The Federal Highway Administration (FHWA) has awarded an additional $100 million of federal funding to the New Jersey Department of Transportation (NJDOT). This additional money will allow the department to fund 28 projects in 19 counties.
“This announcement is recognition that the Federal Highway Administration understands that New Jersey has the ability to build projects that improve the roads and bridges in an efficient manner” said Gov. Phil Murphy. “As I outlined in my statewide economic plan, encouraging thriving and inclusive urban centers and downtowns cannot happen if enhancements to pedestrian safety, and walkable, bikeable, and healthy transportation options are not available. This funding helps us move forward toward that goal”

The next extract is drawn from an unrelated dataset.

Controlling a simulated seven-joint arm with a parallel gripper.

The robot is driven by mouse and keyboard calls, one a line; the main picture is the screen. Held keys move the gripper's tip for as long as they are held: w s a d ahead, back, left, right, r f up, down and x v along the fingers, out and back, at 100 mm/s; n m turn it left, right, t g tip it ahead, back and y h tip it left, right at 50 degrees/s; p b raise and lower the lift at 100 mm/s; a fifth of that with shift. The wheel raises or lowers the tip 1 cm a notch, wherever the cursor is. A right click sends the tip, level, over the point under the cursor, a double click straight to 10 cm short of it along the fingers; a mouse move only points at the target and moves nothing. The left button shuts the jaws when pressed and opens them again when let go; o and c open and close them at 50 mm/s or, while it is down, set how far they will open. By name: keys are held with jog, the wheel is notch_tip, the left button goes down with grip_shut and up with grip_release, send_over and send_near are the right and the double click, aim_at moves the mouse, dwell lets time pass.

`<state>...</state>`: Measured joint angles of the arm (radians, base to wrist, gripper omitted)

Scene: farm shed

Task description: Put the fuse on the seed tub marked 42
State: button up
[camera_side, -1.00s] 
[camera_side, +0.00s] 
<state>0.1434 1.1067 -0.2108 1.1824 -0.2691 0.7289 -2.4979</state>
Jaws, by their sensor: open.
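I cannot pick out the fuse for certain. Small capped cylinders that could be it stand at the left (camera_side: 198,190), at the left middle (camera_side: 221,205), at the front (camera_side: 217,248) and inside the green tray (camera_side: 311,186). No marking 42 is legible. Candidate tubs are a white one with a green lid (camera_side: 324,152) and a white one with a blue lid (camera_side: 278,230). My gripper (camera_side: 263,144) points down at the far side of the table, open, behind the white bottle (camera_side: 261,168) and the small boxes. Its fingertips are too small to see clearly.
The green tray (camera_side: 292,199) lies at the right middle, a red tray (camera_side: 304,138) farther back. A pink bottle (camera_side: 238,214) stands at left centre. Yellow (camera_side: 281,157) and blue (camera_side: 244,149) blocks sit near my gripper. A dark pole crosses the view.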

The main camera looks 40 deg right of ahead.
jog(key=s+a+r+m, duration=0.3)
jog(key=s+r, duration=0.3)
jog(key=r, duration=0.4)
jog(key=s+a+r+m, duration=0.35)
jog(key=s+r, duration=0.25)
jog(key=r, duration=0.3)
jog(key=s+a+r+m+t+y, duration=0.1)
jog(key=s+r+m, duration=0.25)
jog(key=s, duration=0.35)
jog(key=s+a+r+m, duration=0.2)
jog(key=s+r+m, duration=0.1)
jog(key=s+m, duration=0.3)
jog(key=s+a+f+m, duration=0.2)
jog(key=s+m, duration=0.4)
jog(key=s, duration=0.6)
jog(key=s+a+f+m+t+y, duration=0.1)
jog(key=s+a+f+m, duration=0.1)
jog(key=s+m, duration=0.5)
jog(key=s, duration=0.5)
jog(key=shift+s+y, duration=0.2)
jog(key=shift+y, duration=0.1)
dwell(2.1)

“This increased funding will allow the New Jersey Department of Transportation to get more work out on the street,” said NJDOT Commissioner Diane Gutierrez-Scaccetti. “Throughout the state there are many important safety and improvement projects in the pipeline. We’ve got work to do and I’m pleased the Federal Highway Administration is providing the ability to get more projects done.”
Each year, FHWA redistributes the limit of what each state may spend before the Federal fiscal year ends on Sept. 30. For FY19, FHWA has approved NJDOT’s entire request of $100 million – which is more than double the largest amount received over the past 10 years. In 2015, NJDOT’s spending limit was increased by $41.5 million. In three of the past 10 years, NJDOT did not receive any additional spending limit.
The funds will be used for a variety of projects including bridge preventative maintenance, pedestrian safety improvements, bikeway improvements, intersection improvements, and capital projects that will ease congestion and improve safety.
Of the 29 projects that are being funded, 10 are part of the Transportation Alternatives Set-Aside Program (TAP), which provides federal funds for community based “non-traditional” projects designed to strengthen the cultural, aesthetic, and environmental aspects of the nation’s intermodal system. For a list of projects click here.
In addition, NJDOT was able to include $3 million for the New Jersey Department of Environmental Protection (DEP) in Recreation Trails funding, the largest amount in a single year for the program.